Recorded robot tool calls
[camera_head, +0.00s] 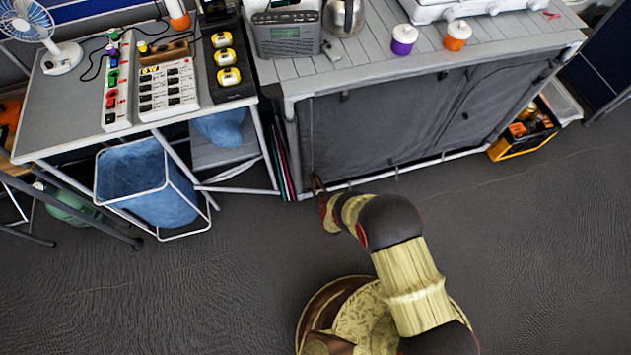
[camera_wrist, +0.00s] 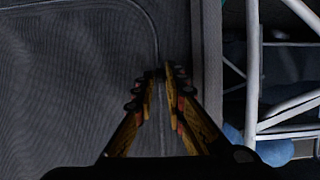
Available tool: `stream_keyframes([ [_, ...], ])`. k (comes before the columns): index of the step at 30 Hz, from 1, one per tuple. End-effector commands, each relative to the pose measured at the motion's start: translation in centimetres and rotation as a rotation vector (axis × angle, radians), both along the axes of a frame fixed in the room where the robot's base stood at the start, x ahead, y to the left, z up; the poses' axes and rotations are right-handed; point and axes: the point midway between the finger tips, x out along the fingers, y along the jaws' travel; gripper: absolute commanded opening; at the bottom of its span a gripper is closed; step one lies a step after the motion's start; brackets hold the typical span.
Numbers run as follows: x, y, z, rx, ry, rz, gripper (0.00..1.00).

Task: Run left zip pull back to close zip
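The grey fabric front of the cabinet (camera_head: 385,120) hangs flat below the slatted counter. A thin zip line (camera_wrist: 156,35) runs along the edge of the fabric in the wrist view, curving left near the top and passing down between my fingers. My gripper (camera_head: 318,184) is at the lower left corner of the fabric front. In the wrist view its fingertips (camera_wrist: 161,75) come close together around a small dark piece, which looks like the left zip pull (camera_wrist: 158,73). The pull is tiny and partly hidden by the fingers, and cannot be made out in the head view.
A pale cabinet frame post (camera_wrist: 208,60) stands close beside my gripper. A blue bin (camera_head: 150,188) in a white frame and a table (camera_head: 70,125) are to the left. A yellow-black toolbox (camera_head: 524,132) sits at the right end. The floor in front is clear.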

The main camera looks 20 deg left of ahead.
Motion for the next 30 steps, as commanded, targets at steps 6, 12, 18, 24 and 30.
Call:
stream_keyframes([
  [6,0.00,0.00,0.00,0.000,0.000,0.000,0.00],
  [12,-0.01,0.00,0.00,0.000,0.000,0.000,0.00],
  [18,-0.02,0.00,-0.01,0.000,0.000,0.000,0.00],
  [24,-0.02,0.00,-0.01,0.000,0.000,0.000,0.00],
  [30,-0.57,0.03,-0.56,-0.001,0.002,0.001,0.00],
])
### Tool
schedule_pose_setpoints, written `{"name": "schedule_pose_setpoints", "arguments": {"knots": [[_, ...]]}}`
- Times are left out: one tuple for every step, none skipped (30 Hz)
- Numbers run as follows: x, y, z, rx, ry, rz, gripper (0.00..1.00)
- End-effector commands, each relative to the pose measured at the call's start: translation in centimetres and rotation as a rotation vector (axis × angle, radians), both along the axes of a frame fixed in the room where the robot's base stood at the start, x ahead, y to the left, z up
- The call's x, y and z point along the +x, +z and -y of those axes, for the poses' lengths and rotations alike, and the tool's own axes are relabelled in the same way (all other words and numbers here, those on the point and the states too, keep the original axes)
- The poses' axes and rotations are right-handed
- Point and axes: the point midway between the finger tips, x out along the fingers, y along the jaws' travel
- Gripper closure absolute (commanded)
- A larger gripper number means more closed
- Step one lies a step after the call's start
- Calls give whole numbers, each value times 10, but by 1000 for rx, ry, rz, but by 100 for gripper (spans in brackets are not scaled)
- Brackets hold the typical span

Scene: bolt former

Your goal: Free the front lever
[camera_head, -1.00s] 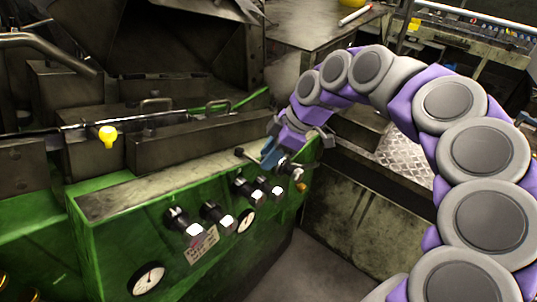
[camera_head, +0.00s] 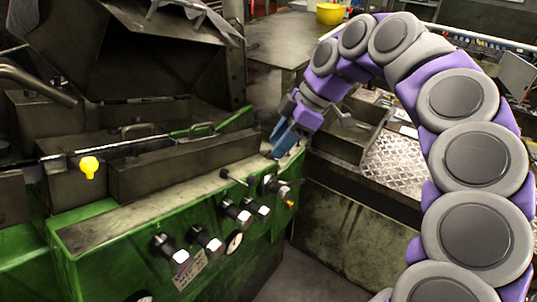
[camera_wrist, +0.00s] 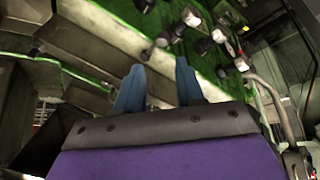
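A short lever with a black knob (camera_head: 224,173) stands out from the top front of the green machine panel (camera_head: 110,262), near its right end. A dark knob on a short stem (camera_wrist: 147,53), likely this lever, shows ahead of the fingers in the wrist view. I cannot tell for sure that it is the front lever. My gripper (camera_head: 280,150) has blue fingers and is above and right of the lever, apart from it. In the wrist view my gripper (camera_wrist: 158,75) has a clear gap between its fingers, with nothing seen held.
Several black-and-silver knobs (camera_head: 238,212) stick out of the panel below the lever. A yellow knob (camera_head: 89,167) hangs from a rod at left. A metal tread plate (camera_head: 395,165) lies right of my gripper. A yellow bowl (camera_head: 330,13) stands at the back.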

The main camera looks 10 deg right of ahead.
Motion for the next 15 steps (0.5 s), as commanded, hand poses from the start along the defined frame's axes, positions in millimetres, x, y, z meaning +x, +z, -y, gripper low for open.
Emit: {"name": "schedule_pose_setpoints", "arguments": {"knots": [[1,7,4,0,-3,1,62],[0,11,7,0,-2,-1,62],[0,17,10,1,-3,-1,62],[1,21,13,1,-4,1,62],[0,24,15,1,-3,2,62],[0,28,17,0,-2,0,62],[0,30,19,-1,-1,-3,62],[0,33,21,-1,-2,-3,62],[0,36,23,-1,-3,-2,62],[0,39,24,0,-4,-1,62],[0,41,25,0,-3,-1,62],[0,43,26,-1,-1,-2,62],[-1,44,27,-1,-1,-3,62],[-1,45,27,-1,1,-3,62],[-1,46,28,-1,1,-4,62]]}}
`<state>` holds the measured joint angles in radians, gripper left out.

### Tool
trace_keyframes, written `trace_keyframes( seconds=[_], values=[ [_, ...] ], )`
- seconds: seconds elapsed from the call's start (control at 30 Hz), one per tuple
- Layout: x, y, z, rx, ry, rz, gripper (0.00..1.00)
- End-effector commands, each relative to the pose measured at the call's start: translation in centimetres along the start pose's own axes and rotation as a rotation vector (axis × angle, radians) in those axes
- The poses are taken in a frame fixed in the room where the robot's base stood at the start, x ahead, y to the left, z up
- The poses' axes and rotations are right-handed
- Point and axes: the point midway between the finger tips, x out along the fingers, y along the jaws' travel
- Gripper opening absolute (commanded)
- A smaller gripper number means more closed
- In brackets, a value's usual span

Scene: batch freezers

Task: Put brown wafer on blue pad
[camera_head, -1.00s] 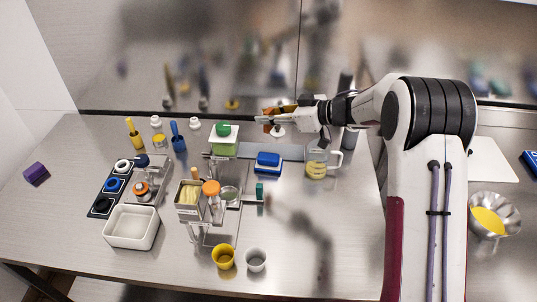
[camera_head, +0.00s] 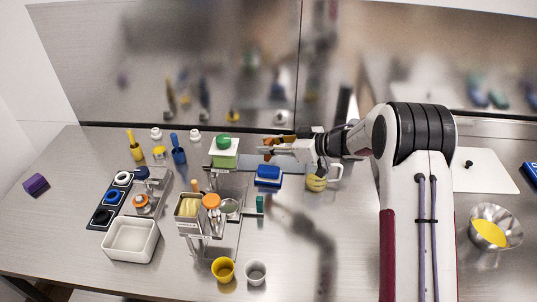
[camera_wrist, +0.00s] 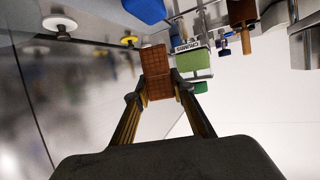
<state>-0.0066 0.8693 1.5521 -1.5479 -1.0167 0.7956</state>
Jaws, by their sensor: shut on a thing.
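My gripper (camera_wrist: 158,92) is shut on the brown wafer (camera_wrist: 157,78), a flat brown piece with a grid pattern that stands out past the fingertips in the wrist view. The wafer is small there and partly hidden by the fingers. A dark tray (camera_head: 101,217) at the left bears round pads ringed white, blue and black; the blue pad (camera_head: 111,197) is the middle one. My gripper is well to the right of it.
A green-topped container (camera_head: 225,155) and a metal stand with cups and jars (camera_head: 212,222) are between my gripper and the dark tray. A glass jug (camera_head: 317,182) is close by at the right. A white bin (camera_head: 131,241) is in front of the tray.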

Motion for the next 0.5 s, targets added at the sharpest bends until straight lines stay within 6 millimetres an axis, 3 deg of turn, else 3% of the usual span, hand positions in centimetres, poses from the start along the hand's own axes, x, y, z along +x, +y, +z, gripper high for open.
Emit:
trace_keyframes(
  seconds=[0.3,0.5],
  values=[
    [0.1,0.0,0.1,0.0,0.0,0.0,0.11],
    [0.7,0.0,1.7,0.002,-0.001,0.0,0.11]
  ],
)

**TASK STATEMENT:** Copy out the records above in full, exactly as written, but not the pictures.

**CORRECT ANSWER:**
[camera_head, +0.00s] 
[camera_wrist, +0.00s] 
Available tool: `stream_keyframes([ [_, ...], ])`. k (comes before the columns): index of the step at 30 Hz, from 1, one per tuple. End-effector commands, each relative to the pose measured at the motion's start: translation in centimetres and rotation as a rotation vector (axis × angle, radians), both along the axes of a frame fixed in the room where the robot's base stood at the start, x ahead, y to the left, z up; the poses' axes and rotations are right-handed; point and axes: the point midway between the finger tips, x out along the fingers, y along the jaws' travel; gripper: absolute commanded opening; at the bottom of its span a gripper is closed; step one lies a step after the motion's start; brackets hold the typical span.
Numbers run as follows: x, y, z, rx, ry, rz, gripper (0.00..1.00).

Task: Run left zip pull back to close zip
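The grey fabric front of the cabinet (camera_head: 385,120) hangs flat below the slatted counter. A thin zip line (camera_wrist: 156,35) runs along the edge of the fabric in the wrist view, curving left near the top and passing down between my fingers. My gripper (camera_head: 318,184) is at the lower left corner of the fabric front. In the wrist view its fingertips (camera_wrist: 161,75) come close together around a small dark piece, which looks like the left zip pull (camera_wrist: 158,73). The pull is tiny and partly hidden by the fingers, and cannot be made out in the head view.
A pale cabinet frame post (camera_wrist: 208,60) stands close beside my gripper. A blue bin (camera_head: 150,188) in a white frame and a table (camera_head: 70,125) are to the left. A yellow-black toolbox (camera_head: 524,132) sits at the right end. The floor in front is clear.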

The main camera looks 20 deg left of ahead.
Motion for the next 30 steps, as commanded, targets at steps 6, 12, 18, 24 and 30.
Call:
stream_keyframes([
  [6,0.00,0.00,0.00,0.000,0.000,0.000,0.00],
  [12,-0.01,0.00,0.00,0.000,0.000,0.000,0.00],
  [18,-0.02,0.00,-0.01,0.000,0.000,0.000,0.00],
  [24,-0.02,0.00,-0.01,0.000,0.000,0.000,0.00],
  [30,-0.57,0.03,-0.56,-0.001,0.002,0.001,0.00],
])
### Tool
schedule_pose_setpoints, written `{"name": "schedule_pose_setpoints", "arguments": {"knots": [[_, ...]]}}`
- Times are left out: one tuple for every step, none skipped (30 Hz)
- Numbers run as follows: x, y, z, rx, ry, rz, gripper (0.00..1.00)
- End-effector commands, each relative to the pose measured at the call's start: translation in centimetres and rotation as a rotation vector (axis × angle, radians), both along the axes of a frame fixed in the room where the robot's base stood at the start, x ahead, y to the left, z up
- The call's x, y and z point along the +x, +z and -y of those axes, for the poses' lengths and rotations alike, and the tool's own axes are relabelled in the same way (all other words and numbers here, those on the point and the states too, keep the original axes)
- The poses' axes and rotations are right-handed
- Point and axes: the point midway between the finger tips, x out along the fingers, y along the jaws' travel
- Gripper closure absolute (commanded)
- A larger gripper number means more closed
- Step one lies a step after the call's start
- Calls give whole numbers, each value times 10, but by 1000 for rx, ry, rz, but by 100 for gripper (spans in brackets are not scaled)
- Brackets hold the typical span

Scene: bolt former

Your goal: Free the front lever
[camera_head, -1.00s] 
[camera_head, +0.00s] 
[camera_wrist, +0.00s] 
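A short lever with a black knob (camera_head: 224,173) stands out from the top front of the green machine panel (camera_head: 110,262), near its right end. A dark knob on a short stem (camera_wrist: 147,53), likely this lever, shows ahead of the fingers in the wrist view. I cannot tell for sure that it is the front lever. My gripper (camera_head: 280,150) has blue fingers and is above and right of the lever, apart from it. In the wrist view my gripper (camera_wrist: 158,75) has a clear gap between its fingers, with nothing seen held.
Several black-and-silver knobs (camera_head: 238,212) stick out of the panel below the lever. A yellow knob (camera_head: 89,167) hangs from a rod at left. A metal tread plate (camera_head: 395,165) lies right of my gripper. A yellow bowl (camera_head: 330,13) stands at the back.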

The main camera looks 10 deg right of ahead.
Motion for the next 15 steps (0.5 s), as commanded, hand poses from the start along the defined frame's axes, positions in millimetres, x, y, z meaning +x, +z, -y, gripper low for open.
Emit: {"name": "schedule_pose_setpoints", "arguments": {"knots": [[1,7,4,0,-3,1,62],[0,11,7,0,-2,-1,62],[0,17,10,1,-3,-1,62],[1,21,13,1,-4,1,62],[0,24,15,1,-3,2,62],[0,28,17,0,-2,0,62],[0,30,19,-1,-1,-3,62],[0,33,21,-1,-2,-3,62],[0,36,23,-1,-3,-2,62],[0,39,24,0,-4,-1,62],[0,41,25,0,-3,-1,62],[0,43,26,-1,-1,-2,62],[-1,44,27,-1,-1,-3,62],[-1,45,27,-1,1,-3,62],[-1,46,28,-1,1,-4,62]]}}
`<state>` holds the measured joint angles in radians, gripper left out.

### Tool
trace_keyframes, written `trace_keyframes( seconds=[_], values=[ [_, ...] ], )`
- seconds: seconds elapsed from the call's start (control at 30 Hz), one per tuple
- Layout: x, y, z, rx, ry, rz, gripper (0.00..1.00)
- End-effector commands, each relative to the pose measured at the call's start: translation in centimetres along the start pose's own axes and rotation as a rotation vector (axis × angle, radians) in those axes
- The poses are taken in a frame fixed in the room where the robot's base stood at the start, x ahead, y to the left, z up
- The poses' axes and rotations are right-handed
- Point and axes: the point midway between the finger tips, x out along the fingers, y along the jaws' travel
- Gripper opening absolute (commanded)
- A smaller gripper number means more closed
- In brackets, a value's usual span

Scene: batch freezers

Task: Put brown wafer on blue pad
[camera_head, -1.00s] 
[camera_head, +0.00s] 
[camera_wrist, +0.00s] 
<state>-0.0066 0.8693 1.5521 -1.5479 -1.0167 0.7956</state>
Jaws, by their sensor: shut on a thing.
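My gripper (camera_wrist: 158,92) is shut on the brown wafer (camera_wrist: 157,78), a flat brown piece with a grid pattern that stands out past the fingertips in the wrist view. The wafer is small there and partly hidden by the fingers. A dark tray (camera_head: 101,217) at the left bears round pads ringed white, blue and black; the blue pad (camera_head: 111,197) is the middle one. My gripper is well to the right of it.
A green-topped container (camera_head: 225,155) and a metal stand with cups and jars (camera_head: 212,222) are between my gripper and the dark tray. A glass jug (camera_head: 317,182) is close by at the right. A white bin (camera_head: 131,241) is in front of the tray.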

Motion for the next 0.5 s, targets added at the sharpest bends until straight lines stay within 6 millimetres an axis, 3 deg of turn, else 3% of the usual span, hand positions in centimetres, poses from the start along the hand's own axes, x, y, z along +x, +y, +z, gripper high for open.
Emit:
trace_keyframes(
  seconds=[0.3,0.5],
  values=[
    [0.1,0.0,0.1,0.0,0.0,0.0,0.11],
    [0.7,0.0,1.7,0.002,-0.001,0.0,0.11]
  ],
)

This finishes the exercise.